I am thinking of the next generation of my SolarSystem alarm system.

It started as RS485, a slot in replacement for a Galaxy system using the same external devices, and running on a Raspberry Pi with USB RS485 adaptors. It worked quite well.

The next generation used ESP8266, then ESP32 based WiFi connected devices. This works well.

Next generation

I am now planning to get rid of the Raspberry Pi and RS485 completely. The idea is the ESP32 modules work together over a mesh WiFi. Yes, one of them would connect to a conventional WiFi access point, but they can work without that - off 12V battery backup if needed, with no "controller" as such.

This is not that complex - devices need to know what inputs and outputs link to what areas and states in the system, and broadcast information to allow every unit to know when alarm armed, or triggered, etc. Using secure AES encrypted DESFire key fobs on door controllers the alarm can be set and unset.

There would still be a "controller" to configure the system, program fobs, record logs, and so on. But this could be a cloud based service. Some of you know my love of cloud based services (not), and as this is all open source it would allow the cloud service to be run locally. But the server is not a "live" part of the system - it allows config, and so on - via a simple web page. Obviously communications would then be secure to the server.

This makes everything simpler to set up as you just need a local WiFI internet access.

To make it work I now have designs (and several prototype boards and cases) for key components:

  • Door controller module and NFC reader (can be used as 6 input 1 output module)
  • Bell box module (also usable as a 2 input 4 output module)
  • General purpose I/O (5 GPIO with ADC if needed)
  • Keypad module (fits in galaxy keypad and talks RS485 to it locally)

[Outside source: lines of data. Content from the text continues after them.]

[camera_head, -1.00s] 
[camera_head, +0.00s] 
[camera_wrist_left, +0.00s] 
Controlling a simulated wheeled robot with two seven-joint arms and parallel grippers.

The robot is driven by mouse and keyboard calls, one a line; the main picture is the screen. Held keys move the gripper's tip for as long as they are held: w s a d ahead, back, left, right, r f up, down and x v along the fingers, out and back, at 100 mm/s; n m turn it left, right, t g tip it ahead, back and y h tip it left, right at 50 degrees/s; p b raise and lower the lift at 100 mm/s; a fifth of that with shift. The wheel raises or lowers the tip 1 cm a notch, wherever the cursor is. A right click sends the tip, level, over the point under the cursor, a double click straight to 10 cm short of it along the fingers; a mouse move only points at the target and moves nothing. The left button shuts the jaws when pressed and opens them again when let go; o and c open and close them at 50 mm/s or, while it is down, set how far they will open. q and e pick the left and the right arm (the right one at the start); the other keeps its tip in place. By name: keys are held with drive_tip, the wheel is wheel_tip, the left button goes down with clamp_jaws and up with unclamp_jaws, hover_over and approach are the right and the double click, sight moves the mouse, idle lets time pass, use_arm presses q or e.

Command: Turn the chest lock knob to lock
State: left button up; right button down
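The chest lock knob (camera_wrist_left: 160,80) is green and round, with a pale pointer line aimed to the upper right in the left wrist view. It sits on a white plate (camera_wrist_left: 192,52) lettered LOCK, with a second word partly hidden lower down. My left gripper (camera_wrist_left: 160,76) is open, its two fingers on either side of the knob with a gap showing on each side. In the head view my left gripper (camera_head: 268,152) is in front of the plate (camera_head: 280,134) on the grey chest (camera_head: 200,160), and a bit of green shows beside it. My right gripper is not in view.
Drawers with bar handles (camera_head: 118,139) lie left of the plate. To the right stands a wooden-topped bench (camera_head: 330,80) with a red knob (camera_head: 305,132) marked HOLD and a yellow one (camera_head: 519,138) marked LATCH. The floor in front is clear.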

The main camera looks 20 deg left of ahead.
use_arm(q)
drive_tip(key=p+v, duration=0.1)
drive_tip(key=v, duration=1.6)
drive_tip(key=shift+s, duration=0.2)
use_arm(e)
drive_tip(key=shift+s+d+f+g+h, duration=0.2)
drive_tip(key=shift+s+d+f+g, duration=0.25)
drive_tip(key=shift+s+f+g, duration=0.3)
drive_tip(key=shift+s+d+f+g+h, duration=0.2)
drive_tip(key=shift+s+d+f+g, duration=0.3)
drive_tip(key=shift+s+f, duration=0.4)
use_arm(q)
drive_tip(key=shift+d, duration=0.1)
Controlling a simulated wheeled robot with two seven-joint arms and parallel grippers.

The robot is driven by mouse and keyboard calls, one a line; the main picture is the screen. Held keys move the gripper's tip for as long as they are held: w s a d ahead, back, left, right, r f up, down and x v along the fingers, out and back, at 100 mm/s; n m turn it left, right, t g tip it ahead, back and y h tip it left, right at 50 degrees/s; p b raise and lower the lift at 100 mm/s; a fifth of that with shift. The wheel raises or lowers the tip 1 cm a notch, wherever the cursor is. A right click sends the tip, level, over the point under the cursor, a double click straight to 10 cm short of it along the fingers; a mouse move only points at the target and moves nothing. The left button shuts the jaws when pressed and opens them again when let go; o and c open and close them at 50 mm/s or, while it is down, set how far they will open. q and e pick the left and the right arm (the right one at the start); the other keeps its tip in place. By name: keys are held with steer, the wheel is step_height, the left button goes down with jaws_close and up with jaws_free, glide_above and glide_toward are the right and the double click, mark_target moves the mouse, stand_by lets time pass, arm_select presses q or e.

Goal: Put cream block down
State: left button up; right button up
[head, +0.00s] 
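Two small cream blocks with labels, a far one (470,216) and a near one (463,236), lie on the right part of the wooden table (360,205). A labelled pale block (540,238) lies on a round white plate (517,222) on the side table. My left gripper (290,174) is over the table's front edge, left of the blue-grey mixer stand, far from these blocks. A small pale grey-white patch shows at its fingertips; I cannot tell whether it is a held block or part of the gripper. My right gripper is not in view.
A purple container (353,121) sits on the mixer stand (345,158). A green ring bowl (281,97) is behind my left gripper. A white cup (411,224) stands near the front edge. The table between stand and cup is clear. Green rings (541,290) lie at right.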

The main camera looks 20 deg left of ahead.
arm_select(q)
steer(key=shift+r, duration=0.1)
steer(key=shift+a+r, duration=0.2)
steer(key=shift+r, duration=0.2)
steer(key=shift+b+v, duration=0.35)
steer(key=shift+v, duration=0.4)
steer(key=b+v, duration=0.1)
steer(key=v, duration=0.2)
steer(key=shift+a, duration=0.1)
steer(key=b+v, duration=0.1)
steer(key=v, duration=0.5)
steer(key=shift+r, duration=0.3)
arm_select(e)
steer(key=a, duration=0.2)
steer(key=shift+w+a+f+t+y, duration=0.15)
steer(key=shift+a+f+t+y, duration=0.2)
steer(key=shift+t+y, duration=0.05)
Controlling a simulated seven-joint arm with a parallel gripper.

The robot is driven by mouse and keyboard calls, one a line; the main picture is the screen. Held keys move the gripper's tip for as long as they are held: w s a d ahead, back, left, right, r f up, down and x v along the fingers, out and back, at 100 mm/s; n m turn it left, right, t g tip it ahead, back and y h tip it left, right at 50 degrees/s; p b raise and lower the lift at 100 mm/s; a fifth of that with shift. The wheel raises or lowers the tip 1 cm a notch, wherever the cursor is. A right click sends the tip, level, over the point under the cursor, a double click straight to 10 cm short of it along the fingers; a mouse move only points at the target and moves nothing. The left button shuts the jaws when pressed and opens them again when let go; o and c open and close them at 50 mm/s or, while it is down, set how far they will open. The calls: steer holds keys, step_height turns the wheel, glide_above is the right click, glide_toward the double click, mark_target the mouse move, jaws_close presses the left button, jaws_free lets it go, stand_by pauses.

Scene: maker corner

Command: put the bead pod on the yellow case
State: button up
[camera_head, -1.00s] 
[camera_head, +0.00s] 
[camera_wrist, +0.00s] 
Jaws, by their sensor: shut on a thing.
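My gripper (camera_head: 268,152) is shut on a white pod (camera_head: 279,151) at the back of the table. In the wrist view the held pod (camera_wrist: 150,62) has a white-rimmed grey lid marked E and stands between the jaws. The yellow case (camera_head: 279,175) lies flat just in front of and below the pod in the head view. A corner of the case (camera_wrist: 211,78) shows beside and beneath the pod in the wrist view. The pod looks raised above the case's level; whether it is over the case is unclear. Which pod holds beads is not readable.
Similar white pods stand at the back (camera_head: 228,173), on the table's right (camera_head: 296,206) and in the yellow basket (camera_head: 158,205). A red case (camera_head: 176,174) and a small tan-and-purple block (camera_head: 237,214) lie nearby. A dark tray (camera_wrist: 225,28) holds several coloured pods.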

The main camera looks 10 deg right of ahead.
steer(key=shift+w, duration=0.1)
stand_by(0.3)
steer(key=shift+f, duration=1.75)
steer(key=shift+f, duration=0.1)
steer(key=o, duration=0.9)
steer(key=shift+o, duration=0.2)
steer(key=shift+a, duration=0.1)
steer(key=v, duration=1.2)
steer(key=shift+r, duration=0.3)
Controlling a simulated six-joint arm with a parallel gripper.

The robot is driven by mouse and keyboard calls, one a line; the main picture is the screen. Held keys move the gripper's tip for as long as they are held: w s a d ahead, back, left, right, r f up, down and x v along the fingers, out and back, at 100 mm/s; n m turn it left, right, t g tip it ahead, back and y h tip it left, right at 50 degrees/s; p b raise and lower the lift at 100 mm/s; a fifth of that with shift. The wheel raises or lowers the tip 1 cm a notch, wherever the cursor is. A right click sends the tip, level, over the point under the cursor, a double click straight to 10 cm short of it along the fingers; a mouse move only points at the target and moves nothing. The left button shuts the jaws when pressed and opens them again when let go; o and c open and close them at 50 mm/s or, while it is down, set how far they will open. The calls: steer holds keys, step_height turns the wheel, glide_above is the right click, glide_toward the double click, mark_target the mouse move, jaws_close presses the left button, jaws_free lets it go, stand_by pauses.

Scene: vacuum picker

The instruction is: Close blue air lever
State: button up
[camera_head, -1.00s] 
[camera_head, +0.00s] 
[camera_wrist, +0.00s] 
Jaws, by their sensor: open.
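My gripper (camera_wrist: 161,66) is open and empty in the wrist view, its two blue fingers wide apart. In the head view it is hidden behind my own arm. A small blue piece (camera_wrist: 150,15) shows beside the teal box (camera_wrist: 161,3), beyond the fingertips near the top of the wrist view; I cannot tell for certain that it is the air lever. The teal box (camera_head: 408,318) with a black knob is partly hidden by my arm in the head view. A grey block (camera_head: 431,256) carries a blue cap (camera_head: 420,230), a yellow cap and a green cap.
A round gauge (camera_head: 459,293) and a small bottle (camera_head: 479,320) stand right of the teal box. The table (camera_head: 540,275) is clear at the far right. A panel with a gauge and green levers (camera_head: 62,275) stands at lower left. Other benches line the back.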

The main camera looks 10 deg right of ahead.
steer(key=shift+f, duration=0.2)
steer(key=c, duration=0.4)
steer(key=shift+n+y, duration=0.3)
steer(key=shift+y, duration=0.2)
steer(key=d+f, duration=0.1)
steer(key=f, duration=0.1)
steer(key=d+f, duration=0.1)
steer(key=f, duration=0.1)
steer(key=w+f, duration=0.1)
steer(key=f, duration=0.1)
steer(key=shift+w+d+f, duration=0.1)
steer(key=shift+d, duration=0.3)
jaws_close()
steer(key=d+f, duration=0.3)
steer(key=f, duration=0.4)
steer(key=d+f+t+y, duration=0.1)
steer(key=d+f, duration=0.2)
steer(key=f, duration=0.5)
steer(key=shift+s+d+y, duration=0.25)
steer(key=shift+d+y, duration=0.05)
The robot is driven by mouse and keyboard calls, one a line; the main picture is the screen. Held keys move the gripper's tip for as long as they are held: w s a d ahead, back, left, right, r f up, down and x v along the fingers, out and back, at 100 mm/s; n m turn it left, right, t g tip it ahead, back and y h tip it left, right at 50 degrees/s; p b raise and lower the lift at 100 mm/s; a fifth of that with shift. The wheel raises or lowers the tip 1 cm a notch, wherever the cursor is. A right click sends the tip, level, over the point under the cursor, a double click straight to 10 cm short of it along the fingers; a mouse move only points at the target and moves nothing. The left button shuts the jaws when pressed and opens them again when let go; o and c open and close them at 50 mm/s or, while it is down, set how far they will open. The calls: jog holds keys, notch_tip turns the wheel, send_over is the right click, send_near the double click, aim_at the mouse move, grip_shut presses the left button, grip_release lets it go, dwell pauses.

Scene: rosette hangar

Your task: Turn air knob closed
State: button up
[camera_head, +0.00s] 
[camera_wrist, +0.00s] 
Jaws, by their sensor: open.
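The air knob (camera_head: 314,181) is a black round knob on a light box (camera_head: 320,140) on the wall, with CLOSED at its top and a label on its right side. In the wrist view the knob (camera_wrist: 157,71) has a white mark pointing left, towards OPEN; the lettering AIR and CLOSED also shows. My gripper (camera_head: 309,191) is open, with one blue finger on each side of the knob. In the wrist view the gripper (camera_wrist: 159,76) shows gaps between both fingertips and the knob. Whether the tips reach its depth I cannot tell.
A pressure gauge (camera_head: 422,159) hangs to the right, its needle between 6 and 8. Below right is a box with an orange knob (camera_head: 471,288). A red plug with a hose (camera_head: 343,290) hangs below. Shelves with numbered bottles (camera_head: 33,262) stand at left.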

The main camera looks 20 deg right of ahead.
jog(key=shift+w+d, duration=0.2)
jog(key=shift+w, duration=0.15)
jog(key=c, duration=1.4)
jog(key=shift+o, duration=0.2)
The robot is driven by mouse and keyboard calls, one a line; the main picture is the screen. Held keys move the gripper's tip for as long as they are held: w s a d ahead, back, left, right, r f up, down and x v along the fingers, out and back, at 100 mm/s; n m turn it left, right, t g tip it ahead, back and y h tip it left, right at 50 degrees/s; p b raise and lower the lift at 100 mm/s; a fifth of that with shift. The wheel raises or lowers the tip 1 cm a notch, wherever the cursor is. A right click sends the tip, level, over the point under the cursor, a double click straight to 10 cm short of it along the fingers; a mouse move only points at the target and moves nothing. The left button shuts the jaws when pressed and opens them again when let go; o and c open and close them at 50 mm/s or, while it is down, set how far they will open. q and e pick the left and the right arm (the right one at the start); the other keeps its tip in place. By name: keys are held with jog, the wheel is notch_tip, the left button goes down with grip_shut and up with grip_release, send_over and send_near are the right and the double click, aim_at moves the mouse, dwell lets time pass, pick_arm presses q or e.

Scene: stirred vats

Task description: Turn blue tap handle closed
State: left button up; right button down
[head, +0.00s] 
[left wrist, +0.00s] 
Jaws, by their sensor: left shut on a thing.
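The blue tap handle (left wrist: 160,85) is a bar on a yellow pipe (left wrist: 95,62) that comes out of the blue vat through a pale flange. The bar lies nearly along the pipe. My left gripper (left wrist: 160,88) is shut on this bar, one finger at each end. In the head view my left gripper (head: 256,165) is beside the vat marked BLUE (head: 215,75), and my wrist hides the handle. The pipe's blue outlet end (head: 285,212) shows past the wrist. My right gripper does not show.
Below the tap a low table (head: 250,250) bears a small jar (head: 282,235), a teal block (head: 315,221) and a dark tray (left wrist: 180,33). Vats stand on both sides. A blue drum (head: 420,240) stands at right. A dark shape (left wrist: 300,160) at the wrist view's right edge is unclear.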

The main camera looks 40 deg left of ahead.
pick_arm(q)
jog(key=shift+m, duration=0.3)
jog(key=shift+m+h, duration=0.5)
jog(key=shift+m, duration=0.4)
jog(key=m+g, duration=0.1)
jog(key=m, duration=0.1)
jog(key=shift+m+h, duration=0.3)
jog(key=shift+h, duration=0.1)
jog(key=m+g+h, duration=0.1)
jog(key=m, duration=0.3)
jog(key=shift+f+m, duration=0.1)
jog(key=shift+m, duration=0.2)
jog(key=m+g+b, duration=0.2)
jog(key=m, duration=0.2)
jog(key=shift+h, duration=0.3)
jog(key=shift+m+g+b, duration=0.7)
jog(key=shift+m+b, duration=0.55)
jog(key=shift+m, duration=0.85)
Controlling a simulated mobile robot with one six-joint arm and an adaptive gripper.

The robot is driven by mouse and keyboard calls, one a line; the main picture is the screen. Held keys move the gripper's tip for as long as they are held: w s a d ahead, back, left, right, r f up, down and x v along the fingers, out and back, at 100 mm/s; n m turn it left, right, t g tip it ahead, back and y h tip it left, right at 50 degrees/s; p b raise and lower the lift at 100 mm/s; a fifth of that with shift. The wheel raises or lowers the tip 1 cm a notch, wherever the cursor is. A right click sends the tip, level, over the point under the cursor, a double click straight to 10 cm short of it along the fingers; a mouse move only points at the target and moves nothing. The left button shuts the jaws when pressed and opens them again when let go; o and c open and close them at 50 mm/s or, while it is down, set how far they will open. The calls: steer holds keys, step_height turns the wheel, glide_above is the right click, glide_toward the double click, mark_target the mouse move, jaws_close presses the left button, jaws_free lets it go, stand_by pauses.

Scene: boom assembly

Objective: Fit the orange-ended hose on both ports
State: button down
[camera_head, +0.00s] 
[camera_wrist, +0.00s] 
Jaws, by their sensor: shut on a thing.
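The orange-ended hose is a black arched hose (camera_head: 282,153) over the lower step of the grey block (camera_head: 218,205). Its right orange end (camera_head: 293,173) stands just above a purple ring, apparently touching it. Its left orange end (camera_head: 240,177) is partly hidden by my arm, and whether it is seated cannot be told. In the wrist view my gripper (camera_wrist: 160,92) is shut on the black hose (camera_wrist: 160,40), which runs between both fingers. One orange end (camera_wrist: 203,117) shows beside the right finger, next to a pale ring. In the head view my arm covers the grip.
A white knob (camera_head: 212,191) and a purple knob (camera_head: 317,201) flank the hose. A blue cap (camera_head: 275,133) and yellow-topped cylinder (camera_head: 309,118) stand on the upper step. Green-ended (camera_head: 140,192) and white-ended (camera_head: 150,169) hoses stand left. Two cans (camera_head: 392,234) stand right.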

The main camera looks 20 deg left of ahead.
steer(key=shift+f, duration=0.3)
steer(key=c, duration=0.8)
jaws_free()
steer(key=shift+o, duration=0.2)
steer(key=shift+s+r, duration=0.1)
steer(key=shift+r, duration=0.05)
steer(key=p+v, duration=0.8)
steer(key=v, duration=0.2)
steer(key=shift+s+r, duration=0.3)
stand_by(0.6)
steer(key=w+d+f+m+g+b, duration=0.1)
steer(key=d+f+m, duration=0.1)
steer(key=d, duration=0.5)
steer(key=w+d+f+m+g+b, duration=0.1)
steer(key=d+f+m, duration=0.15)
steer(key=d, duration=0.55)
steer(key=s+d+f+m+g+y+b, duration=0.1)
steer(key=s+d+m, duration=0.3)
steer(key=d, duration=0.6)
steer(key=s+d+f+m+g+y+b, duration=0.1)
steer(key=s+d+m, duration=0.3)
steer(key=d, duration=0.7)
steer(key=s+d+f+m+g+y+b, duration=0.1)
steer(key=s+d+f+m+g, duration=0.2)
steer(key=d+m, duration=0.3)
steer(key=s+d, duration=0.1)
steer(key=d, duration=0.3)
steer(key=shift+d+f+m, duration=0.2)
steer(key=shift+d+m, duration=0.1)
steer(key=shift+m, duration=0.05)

The nice thing is that just one of these, eg door control, can be set up to talk to local WiFi/NAT and connect to a cloud service allowing configuration of an access system. But you can then add other modules, and set up a whole alarm system if you want. The key fobs have access controls such as which doors, and times of day and days of week that are allowed.

More serious work needed

The issue is that I need to do quite a lot to complete the design and coding for this - not just in the modules, but the controller system and database back end. This is all pure R&D work at present with no concrete customers for the system (though we have had some interest), which can make it a bit hard getting the motivation - but a real customer would also help ensure we are steering the project in the right direction.

Bootstrapping security

One of the design challenges is bootstrapping the security of key fobs and controllers. They need AES keys, and these need to be secure, and need to get in to devices and fobs.

In simple practical terms, you can just buy fobs from the likes of Amazon, and then use one one of the NFC modules - e.g. one of the doors - to program the fob. Similarly you can make ESP32 modules, or use off the shelf modules like nodemcu and flash the code.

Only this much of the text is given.